Begin Records to use

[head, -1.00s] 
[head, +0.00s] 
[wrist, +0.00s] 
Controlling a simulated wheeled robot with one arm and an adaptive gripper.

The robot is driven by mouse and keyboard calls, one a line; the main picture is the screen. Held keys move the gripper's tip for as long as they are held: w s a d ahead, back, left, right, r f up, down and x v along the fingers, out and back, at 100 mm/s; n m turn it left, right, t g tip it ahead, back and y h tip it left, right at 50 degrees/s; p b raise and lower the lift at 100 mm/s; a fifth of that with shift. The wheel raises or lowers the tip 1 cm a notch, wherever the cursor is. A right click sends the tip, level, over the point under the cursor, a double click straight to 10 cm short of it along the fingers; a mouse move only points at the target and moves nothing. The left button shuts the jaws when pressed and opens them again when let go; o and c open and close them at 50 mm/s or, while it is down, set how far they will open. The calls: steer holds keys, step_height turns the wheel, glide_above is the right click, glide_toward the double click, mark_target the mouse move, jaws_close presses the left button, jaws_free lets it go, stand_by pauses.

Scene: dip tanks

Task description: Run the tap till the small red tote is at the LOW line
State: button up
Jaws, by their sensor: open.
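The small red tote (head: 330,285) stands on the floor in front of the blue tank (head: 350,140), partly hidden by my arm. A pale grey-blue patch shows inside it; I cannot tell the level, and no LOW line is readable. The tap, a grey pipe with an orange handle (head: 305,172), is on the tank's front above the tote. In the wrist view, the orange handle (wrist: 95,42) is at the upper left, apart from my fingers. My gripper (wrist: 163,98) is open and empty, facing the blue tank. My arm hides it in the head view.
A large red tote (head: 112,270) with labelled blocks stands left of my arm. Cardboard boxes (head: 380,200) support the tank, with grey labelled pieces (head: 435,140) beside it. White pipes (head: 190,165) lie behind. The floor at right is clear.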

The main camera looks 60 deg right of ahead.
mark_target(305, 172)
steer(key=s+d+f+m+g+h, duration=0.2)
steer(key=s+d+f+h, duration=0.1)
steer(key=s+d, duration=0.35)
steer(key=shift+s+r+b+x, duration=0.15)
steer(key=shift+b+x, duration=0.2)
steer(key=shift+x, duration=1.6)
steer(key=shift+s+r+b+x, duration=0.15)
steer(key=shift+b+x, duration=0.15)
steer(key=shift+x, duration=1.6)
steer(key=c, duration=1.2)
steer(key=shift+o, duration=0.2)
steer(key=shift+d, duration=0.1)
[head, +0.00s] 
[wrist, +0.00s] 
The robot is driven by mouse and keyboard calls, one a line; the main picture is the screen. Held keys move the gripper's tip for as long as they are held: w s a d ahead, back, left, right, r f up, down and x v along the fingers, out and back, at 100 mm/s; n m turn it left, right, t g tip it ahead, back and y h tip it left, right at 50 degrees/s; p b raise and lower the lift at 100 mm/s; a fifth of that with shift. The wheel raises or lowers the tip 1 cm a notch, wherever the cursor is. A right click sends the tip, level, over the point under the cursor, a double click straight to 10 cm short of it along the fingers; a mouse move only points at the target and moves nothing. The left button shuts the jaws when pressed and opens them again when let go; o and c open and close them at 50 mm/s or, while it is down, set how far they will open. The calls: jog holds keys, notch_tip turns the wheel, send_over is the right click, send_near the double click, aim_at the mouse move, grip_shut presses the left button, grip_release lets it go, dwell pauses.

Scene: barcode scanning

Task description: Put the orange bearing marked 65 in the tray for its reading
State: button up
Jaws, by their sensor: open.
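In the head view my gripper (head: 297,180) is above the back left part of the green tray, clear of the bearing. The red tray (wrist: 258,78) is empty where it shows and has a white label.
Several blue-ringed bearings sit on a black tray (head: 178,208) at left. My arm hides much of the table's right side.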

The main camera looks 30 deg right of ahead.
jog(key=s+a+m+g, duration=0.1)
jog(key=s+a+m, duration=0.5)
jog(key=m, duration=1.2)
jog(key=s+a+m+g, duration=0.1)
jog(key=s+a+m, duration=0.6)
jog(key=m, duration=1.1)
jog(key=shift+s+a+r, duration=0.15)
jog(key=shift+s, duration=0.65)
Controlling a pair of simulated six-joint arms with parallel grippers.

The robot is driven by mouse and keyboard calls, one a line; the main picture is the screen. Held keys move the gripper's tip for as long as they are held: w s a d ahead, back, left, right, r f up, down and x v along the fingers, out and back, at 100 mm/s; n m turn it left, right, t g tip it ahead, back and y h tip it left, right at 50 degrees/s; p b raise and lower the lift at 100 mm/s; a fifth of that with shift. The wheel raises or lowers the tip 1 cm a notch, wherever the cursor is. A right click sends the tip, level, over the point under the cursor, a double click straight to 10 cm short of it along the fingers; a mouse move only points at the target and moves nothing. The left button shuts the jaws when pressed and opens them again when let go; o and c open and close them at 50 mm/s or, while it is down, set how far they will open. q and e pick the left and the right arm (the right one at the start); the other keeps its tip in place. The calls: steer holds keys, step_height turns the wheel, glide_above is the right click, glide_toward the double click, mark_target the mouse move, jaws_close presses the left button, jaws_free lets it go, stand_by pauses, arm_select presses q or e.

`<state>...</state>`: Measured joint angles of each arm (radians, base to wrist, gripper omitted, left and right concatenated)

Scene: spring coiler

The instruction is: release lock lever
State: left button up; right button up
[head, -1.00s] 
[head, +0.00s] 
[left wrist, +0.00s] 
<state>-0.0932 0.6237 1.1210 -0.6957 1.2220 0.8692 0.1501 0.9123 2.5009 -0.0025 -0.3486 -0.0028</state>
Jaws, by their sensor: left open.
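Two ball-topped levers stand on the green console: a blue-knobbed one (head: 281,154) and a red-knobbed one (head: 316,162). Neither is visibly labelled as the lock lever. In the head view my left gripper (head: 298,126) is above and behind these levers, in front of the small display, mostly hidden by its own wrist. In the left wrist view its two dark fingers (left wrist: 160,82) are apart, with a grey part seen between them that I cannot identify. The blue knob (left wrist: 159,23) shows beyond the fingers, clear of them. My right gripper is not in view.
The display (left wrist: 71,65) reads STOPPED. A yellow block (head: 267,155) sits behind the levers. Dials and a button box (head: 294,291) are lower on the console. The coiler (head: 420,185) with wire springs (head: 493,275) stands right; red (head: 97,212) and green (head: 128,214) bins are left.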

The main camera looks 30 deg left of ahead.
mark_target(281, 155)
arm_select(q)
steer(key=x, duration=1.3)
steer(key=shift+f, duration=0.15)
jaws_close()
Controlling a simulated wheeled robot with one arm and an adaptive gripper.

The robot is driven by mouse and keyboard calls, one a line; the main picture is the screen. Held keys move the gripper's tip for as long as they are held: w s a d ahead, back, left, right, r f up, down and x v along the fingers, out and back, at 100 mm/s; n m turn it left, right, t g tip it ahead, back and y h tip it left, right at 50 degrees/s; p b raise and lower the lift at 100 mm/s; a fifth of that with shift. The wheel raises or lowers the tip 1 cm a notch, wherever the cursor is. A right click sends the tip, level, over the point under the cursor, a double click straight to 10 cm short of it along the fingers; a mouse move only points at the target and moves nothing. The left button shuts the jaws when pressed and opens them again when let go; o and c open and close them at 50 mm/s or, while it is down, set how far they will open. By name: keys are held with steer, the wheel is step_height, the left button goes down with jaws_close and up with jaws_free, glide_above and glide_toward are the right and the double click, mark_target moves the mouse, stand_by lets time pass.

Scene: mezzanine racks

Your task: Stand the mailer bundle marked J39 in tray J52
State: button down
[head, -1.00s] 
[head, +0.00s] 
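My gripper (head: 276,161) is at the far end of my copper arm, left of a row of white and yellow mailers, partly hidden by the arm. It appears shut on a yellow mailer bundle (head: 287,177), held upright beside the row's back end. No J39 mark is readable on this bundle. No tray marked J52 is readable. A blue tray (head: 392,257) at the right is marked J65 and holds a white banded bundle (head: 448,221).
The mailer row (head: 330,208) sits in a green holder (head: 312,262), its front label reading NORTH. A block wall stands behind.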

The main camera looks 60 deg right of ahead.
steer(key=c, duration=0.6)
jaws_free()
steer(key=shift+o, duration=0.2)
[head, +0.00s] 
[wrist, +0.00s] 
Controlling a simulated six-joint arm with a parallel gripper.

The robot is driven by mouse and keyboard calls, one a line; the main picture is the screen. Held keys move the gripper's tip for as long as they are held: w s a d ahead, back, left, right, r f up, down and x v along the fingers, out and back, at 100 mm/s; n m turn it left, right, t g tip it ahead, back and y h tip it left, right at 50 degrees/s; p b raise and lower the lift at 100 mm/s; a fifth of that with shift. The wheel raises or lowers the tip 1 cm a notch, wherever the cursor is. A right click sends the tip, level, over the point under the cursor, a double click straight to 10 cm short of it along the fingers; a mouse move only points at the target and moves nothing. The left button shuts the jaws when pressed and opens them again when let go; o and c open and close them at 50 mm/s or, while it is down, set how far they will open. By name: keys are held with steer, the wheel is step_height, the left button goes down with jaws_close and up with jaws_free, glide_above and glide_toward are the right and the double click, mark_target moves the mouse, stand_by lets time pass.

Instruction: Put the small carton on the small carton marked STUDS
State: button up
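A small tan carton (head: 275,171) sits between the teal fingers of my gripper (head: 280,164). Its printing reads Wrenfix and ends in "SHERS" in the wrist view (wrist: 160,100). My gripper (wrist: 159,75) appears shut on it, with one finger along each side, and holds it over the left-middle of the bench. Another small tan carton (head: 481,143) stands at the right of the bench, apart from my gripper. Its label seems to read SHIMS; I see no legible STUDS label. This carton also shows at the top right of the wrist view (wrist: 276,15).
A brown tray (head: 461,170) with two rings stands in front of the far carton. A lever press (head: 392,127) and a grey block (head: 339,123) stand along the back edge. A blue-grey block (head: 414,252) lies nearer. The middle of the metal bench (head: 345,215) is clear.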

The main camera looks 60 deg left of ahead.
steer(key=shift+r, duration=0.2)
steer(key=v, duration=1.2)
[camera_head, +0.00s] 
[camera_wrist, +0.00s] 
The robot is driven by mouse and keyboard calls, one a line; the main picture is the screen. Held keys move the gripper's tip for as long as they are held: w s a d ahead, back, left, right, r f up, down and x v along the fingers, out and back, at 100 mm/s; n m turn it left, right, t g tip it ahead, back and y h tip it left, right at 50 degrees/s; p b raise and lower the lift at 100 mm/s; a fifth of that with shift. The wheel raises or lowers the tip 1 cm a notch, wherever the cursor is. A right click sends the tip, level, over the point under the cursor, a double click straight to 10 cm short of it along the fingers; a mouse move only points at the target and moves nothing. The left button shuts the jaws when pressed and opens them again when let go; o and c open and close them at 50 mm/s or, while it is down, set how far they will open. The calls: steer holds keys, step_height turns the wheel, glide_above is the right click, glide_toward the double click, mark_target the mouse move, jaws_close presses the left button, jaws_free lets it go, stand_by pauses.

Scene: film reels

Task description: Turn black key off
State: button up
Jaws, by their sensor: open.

End Records to use

• **Directions for this task**: Show, from the material above, each line that includes the string "Controlling".

• **Correct output**:
Controlling a simulated wheeled robot with one arm and an adaptive gripper.
Controlling a pair of simulated six-joint arms with parallel grippers.
Controlling a simulated wheeled robot with one arm and an adaptive gripper.
Controlling a simulated six-joint arm with a parallel gripper.

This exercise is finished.